Newsletter Friday, September 20

Amazon (NASDAQ:) reported second-quarter earnings that surpassed analyst expectations, but its stock fell 12% on Friday due to weaker-than-anticipated guidance for the third quarter and soft consumer trends.

The e-commerce and cloud computing giant posted adjusted earnings per share of $1.26 for the quarter ended June 30, 2024, beating the analyst estimate of $1.03.

Revenue came in at $148.0 billion, slightly below the consensus estimate of $148.68 billion but up 10% YoY from $134.4 billion in the same quarter last year.

Amazon’s third-quarter revenue guidance of $154-158.5 billion also fell short of analyst expectations of $158.2 billion, contributing to the stock’s decline.

In addition, online sales and third-party seller performance missed consensus projections by 0.3% and 1.2%, respectively. Management noted that although volume remained strong, lower average selling prices (ASPs) offset gains as consumers turned to cheaper items and spent less on high-priced discretionary items.

Amazon Web Services (AWS) reported sales of $26.3 billion for Q2, up 19% YoY, while the North America segment saw a 9% increase to $90.0 billion. The International segment grew 7% to $31.7 billion, or 10% excluding foreign exchange impacts.

Operating income more than doubled to $14.7 billion from $7.7 billion in the second quarter of 2023.

Analysts comment on Amazon stock after Q2 report

Bernstein: “The challenge Amazon’s stock faces here is not the business itself, but rather the lofty expectations in forward estimates — $70B in 2024 OI and $85-90B next year! Possible, of course, but would require an incredible streak of perfection in a steady operating environment for two straight years… nothing in Internet remains unchanged for that long. We’ll save you from reading the details, though we write for you, and simply state that OI estimates will almost certainly come down in the morning, the stock will go with it, and this should create an optimal buying opportunity of Amazon’s stock. Why? Well we see Amazon as a bit of a coiled spring into the second half of 2024. And we like Amazon to build on that momentum through 2025.”

Bank of America: “Retail revenues in 2Q missed expectations and stock was down 7% after-hours on likely upside expectation reset (despite AWS beat). However, we remain constructive on the two key stock drivers: 1) improving AWS trends & 2) retail margin growth still intact into holidays. Amazon remains our top large-cap stock given AWS acceleration and AI opportunity, though we lower our sum of parts PO to $210 (from $220) given slightly lower growth estimates & comp multiples.”
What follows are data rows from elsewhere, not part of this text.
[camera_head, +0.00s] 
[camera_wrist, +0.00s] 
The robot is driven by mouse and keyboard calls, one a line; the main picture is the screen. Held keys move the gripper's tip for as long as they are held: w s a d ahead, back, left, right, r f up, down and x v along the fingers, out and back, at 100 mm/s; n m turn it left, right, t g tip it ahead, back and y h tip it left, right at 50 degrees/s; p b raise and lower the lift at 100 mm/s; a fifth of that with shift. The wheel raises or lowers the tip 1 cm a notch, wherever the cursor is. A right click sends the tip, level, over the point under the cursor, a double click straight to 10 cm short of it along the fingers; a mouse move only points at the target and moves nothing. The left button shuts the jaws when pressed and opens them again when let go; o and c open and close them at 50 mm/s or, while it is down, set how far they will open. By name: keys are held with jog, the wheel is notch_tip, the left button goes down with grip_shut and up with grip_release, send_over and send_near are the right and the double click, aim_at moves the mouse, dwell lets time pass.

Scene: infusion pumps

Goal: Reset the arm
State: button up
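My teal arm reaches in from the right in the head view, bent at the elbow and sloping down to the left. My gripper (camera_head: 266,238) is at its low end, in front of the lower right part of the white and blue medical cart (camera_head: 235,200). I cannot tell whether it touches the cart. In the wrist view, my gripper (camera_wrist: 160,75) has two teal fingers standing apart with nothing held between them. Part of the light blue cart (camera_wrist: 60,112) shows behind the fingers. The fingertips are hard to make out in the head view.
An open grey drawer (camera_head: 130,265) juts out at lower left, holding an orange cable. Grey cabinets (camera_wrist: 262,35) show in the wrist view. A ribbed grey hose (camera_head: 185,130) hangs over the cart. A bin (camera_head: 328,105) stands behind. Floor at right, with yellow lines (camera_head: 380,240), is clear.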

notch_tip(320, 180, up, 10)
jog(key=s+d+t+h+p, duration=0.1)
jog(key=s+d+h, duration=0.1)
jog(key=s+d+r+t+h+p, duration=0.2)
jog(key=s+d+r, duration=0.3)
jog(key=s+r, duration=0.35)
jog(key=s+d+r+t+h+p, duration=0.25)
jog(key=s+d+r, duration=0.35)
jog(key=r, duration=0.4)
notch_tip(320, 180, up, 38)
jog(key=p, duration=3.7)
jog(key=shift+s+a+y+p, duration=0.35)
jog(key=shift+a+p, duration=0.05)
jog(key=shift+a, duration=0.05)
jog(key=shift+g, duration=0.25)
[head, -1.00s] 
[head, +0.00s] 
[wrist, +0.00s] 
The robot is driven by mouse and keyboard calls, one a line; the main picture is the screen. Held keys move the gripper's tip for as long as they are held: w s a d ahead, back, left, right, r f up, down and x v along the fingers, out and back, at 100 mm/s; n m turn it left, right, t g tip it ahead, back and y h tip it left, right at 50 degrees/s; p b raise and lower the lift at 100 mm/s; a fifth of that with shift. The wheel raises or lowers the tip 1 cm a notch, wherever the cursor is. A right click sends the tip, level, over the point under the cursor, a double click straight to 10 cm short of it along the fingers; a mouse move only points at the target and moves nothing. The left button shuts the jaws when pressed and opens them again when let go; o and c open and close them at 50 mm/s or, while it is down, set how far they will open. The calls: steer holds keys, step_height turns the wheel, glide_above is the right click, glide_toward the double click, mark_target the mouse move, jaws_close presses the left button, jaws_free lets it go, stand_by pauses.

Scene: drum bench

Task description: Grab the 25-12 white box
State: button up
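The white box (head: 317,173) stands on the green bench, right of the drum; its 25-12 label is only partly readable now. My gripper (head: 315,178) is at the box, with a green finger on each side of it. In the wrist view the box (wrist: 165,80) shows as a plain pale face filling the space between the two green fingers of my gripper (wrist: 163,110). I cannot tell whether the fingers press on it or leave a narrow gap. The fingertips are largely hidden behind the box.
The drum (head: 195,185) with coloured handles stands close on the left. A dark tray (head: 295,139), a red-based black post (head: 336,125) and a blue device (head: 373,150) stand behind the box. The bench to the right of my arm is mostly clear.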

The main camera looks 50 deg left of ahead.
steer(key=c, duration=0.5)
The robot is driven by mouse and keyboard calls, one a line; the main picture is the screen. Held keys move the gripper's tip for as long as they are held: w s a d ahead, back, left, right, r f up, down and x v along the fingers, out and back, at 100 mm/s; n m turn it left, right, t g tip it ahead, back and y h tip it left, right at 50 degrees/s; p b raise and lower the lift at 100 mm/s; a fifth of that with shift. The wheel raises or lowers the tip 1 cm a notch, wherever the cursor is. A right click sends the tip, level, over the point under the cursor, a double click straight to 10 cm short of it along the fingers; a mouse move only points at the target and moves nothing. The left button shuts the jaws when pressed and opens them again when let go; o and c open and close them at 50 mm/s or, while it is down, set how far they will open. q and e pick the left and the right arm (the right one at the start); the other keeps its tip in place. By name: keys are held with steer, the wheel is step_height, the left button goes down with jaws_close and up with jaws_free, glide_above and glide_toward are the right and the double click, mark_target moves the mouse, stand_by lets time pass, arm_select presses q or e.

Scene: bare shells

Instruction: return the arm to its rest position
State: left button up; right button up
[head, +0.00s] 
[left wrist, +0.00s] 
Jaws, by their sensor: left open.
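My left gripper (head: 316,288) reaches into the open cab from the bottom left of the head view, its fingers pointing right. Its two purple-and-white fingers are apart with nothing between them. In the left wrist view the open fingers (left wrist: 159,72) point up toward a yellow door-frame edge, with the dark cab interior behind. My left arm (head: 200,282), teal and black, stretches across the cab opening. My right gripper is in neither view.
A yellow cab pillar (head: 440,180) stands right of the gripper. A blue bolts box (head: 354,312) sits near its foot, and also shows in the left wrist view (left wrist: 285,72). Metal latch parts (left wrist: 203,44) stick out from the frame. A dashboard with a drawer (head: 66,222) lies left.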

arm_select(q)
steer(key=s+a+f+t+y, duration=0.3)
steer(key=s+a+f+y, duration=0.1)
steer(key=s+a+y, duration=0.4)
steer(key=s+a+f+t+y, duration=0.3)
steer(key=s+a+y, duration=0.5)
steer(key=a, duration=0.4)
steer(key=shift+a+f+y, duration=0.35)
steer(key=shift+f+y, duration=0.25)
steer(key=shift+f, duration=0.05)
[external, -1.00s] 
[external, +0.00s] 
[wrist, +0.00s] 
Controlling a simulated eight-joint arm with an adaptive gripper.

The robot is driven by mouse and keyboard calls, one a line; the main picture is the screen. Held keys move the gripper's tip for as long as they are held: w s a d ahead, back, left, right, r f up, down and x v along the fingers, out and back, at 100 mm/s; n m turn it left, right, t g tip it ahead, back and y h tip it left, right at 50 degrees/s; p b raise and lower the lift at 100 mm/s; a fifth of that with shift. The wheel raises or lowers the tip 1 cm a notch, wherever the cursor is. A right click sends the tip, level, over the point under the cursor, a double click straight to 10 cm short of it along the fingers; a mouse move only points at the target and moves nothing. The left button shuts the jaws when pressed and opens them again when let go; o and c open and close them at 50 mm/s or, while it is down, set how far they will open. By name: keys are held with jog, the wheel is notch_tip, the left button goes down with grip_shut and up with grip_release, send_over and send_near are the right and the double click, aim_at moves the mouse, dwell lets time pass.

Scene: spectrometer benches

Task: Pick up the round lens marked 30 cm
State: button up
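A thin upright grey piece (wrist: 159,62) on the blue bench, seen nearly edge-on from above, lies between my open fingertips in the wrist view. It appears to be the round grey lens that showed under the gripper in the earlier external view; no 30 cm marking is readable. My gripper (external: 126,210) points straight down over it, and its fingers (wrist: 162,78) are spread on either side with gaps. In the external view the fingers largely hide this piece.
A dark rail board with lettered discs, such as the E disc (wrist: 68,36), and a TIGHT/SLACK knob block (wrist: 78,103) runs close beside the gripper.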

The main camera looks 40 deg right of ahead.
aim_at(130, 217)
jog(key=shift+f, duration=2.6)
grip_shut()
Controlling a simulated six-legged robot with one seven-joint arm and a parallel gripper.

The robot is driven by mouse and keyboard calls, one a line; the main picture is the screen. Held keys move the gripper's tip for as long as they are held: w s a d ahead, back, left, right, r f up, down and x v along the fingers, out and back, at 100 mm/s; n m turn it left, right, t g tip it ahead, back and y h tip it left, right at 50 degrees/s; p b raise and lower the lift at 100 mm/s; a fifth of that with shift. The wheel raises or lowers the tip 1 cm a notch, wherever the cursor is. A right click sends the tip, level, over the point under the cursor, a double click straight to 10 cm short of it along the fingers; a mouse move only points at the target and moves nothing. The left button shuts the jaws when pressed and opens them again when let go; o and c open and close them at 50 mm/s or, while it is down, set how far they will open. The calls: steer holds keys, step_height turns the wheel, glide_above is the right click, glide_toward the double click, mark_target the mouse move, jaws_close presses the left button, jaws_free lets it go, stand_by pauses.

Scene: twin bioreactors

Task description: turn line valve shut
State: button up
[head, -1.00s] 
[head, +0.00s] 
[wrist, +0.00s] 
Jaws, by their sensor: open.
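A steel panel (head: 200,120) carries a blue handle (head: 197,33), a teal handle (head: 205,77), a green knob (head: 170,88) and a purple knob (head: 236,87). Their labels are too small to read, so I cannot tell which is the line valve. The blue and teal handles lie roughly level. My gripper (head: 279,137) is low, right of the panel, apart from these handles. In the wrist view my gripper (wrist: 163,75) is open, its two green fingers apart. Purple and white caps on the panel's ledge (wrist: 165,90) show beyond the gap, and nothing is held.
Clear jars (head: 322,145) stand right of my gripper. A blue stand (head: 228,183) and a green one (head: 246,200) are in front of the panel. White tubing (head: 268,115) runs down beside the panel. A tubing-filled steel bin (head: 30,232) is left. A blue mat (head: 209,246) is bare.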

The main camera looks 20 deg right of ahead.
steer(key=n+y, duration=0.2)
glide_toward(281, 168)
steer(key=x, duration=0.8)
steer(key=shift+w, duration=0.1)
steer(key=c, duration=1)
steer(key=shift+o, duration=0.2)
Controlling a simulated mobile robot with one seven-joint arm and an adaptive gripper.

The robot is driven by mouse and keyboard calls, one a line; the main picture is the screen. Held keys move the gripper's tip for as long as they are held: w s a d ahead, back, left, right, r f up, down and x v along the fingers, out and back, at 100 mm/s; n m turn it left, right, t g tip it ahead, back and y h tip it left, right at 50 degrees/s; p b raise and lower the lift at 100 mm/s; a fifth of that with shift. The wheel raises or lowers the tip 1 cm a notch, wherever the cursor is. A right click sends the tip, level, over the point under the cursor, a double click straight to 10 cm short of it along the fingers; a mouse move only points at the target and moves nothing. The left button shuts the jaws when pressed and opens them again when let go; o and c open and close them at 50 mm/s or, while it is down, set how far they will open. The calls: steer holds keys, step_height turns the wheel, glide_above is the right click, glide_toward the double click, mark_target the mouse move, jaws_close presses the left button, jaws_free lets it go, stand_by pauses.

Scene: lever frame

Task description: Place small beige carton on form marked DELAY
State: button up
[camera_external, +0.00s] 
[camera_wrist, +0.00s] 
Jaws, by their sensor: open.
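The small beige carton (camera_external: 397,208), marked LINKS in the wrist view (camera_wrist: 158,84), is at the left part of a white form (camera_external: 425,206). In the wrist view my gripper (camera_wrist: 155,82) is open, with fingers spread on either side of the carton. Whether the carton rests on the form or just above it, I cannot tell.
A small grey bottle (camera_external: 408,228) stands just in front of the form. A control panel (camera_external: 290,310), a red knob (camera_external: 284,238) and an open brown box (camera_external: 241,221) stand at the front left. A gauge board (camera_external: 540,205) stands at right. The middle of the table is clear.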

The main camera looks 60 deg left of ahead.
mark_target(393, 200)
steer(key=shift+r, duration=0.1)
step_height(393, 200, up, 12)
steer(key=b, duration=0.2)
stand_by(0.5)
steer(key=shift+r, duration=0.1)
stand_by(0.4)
Piper Sandler: “For Top Pick AMZN, 2Q was a mixed quarter. On the positive, AWS is solidly in re-acceleration mode with growth at 19% and exceeding the Street outlook. However, retail revenue was light and the guide weak for 3Q revenue and profit. We still think retail margins are improving, but wish we didn’t have the distraction of the science experiments. We move on from the quarter and reiterate OW; target price to $215 from $220.

Morgan Stanley: “AMZN retail profits missed due to weaker consumer trends and lower seller fees (apparel/logistics), creating tactical uncertainty around the slope of the cost to serve improvements in Retail EBIT we have previously detailed. AWS acceleration stronger than expected.”

BMO Capital Markets: “Two key Cloud trends converge simultaneously for AWS: 1) re-acceleration in IT budgets and 2) meaningful AI workloads. As such, AWS is well-positioned for a multi-year value creation cycle, with elevated upfront CAPEX spend. Separately, Core NA retail margins increased Q/Q in 2Q24, as greater optionality increases frequency. The slightly higher-than-expected 3Q24E OpEx positions Amazon well for an effective 4Q Holiday. Reiterate Outperform, Top Pick, and $230 Target Price.”